|Elder Care Hiring, Background Checks, & Criminal Records|
According to current legislation, anyone convicted of a violent offense or certain non-violent offenses, forgery and theft-related offenses for example, is banned for life from working with the elderly. This includes anyone seeking work in a nursing home, an adult day care facility, or as a home health care worker.
At least in Pennsylvania, this is about to change.
Ex-Offenders No Longer Automatically Banned from Working with Our Elderly “Tweet This”
A Pennsylvania court has recently ruled that the lifetime ban is both unconstitutional and unenforceable.
The resulting legislation overturns the Older Adult Protective Services Act that prohibited ex-offenders guilty of any one of a long list of crimes from ever working with the elderly. This ban was in force no matter how long ago the offense occurred and whether or not it directly related to the job.
Instead, the court’s decision now follows the EEOC (Equal Employment Opportunity Commission) recommendations concerning criminal history and employment. Employers hiring for any kind of elderly care services will no longer be able to immediately exclude an applicant based on their criminal history.
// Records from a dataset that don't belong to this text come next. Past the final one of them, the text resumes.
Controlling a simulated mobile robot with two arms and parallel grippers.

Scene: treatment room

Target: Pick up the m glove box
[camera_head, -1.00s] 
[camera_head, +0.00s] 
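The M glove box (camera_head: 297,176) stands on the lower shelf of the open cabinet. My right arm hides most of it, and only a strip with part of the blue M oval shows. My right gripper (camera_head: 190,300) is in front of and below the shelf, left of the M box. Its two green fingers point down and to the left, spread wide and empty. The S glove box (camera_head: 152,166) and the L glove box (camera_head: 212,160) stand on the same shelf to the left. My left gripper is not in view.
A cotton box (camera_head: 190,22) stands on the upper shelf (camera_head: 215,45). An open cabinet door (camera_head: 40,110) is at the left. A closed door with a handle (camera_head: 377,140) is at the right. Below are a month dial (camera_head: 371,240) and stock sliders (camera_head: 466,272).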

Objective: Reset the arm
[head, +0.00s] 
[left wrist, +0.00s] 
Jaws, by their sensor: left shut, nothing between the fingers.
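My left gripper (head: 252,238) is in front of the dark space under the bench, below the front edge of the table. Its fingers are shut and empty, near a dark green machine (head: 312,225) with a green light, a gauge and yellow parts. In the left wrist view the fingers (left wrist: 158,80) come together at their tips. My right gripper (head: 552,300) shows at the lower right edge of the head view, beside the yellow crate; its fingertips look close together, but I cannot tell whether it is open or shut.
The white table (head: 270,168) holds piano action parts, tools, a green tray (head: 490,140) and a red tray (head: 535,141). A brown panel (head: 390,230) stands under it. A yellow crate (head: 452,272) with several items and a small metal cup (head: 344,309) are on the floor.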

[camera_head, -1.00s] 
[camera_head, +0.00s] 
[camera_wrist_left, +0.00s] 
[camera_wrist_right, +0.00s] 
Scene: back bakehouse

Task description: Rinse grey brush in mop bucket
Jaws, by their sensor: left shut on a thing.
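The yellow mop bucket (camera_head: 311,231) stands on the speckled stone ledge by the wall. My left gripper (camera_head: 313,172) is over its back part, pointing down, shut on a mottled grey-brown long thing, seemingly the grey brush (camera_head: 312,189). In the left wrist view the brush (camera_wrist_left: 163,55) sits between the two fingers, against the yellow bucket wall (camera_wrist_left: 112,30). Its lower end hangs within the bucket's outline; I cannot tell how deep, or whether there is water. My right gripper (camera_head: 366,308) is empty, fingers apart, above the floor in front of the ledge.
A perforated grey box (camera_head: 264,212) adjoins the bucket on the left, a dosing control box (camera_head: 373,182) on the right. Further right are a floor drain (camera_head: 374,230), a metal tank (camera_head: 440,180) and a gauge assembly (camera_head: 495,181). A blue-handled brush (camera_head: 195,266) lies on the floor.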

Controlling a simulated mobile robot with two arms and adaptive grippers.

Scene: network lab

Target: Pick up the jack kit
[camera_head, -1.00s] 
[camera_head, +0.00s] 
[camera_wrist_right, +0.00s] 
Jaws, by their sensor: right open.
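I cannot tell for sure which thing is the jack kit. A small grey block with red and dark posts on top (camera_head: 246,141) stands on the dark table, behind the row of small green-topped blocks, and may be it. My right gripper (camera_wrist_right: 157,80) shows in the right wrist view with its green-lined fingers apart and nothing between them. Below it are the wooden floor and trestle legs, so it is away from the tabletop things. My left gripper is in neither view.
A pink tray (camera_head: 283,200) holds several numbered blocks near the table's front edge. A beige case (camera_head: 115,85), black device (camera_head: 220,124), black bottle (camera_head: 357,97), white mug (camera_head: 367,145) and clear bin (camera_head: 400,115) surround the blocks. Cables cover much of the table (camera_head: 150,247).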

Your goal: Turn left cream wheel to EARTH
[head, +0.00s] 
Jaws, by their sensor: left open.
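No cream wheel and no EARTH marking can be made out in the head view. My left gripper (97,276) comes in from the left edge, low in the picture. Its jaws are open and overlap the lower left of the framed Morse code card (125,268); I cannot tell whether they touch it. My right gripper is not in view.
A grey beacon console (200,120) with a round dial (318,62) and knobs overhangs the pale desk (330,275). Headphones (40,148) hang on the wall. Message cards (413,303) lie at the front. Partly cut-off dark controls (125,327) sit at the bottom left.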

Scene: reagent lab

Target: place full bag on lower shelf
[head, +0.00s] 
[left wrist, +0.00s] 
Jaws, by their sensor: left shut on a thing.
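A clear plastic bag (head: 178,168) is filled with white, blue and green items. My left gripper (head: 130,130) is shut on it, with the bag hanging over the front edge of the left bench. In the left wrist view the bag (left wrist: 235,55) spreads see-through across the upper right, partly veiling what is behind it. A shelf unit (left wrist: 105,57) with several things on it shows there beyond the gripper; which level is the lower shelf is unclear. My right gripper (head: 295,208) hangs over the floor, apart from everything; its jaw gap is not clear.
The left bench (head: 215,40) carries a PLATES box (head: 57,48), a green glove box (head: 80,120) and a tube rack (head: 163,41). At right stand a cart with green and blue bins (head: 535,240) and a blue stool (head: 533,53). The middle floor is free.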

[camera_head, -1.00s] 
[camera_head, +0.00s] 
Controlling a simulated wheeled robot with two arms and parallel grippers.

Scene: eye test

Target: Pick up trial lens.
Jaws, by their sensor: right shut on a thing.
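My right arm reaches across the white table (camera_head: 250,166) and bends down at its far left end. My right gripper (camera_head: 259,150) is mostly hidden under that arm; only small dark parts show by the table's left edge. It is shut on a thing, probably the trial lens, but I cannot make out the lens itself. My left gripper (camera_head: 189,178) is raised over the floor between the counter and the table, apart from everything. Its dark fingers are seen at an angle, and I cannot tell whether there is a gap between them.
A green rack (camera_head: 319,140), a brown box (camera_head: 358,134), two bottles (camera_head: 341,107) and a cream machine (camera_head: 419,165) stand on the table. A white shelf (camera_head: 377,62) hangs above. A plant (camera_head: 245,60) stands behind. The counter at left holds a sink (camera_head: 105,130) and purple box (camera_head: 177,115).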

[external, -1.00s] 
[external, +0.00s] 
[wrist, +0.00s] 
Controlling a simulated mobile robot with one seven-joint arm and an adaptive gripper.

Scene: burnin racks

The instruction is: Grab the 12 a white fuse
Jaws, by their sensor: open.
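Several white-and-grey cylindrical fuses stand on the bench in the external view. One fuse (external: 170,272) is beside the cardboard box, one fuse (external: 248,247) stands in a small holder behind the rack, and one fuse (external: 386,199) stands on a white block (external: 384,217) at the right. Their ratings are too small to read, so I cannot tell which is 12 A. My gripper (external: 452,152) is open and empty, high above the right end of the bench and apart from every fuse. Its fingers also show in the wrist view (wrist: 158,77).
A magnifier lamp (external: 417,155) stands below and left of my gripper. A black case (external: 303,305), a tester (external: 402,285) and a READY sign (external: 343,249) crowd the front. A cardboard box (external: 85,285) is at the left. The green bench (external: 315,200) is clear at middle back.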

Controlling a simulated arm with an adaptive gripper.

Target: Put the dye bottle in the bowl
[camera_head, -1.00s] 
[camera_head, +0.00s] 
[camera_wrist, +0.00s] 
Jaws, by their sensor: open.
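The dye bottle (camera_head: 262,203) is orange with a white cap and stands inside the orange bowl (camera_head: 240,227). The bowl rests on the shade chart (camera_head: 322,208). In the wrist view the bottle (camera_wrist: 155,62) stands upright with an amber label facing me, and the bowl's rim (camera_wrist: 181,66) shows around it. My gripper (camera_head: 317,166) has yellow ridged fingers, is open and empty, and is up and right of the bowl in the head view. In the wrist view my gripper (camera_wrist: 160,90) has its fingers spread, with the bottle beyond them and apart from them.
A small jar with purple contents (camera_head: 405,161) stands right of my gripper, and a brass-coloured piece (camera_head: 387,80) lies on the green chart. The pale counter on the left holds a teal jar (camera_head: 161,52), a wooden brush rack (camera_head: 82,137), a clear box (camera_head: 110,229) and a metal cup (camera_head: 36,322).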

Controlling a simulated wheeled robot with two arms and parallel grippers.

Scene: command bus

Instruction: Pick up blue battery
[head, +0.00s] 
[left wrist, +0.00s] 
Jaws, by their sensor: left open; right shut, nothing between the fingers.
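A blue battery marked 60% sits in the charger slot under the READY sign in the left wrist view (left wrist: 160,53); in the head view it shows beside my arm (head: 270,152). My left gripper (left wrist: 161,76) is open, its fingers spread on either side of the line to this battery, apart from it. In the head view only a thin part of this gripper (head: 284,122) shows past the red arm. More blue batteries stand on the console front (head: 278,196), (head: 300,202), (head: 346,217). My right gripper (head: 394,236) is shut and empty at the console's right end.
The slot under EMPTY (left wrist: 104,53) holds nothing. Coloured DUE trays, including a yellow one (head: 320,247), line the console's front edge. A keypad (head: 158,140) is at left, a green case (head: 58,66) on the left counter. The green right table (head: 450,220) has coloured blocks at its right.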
In the court’s view, the lifetime ban was in direct conflict with EEOC guidelines. They also believed that the ban continued to perpetuate disparate impact in hiring when criminal history is used as a way to deny employment.
As a basis for their decision, the court also cited examples of individuals unfairly impacted by the lifetime ban. Stories included people convicted of a single offense, some as far back as the age of 18, who are continuing to be penalized, despite having committed no further criminal offenses.
Despite this change, protecting our elderly still needs to be our ultimate goal ~ and the court agreed. However, they believe that this can be accomplished without the lifetime employment ban.
This is where Individualized Assessments come in.
These assessments will help employers evaluate the risk of hiring an ex-offender and help them make an informed decision. As an employer in the elderly care field, you will now need to take into consideration the nature of the offense, the time that has passed since the offense, and whether the offense directly relates to the job being filled.
Individualized Assessments “keep a strong balance between the rights of Your Company to hire safe and qualified employees, and the chance for ex-offenders to gain employment”.
You can find out more about Individual Assessments (what they are and how you can use them) here!
With caveats, I believe removing the lifetime ban for those working with our elderly is a good idea. In many cases, especially where the applicant is a one-time offender, hiring them in these fields will not put our elderly at increased risk.
Eliminating the ban will also open up the applicant pool for employers in these industries. Many of these jobs can be low paying, and attracting the number of workers needed to keep up with the demand is difficult. Having access to more potential employees can help alleviate this strain.
However, that does not mean that all applicants with a criminal past should be hired. Those guilty of certain offenses should continue to be excluded. For example, anyone convicted of elderly or child abuse, violent felonies, or drug trafficking should be hired with great caution, or not at all. But banning anyone guilty of the lesser crimes that currently keep them from this type of job is unnecessary.
What You Need to Do Now….
Make sure Your Hiring Practices are EEOC/FCRA Compliant
~ Obtain a Signed Release from All Your Applicants.
~ Inform your Applicants of their Rights - copy of report
~ Notify Your Applicants in Writing of any Adverse Action
~ Give Your Applicants a Chance to Mitigate Your Findings
Use Individualized Assessments Wisely
~ Do Not Automatically Disqualify an Applicant with a Criminal History
~ Consider any Applicant with a Criminal History on a Case by Case basis
Be Aware of the Risks for not Following these Guidelines
~ Open Yourself to Charges of Discrimination and Disparate Impact
~ Recognize the Costs of Litigation
Discover how to Keep Your Business out of the EEOC Radar here!
Implementing these steps will help you continue to hire safely and with compliance.
Knowledge Equals Power.
Remember, as an employer, you are entitled to know the criminal past of your employees. This knowledge helps you determine whether it is safe to hire them and also help you assess your employee’s work.
But having a criminal record shouldn’t immediately mean an automatic lifetime ban from this type of job. Taking the time to look at your applicants as individuals, and not only as the product of their criminal past, is key.
Something to think about……
This court decision may be only the beginning. Reassessing the ban to exclude any ex-offenders from working with other vulnerable members of our society, mainly children and the mentally or physically disabled, may get notice.
Once again, it is in your best interest for You and Your Small Business to be Proactive.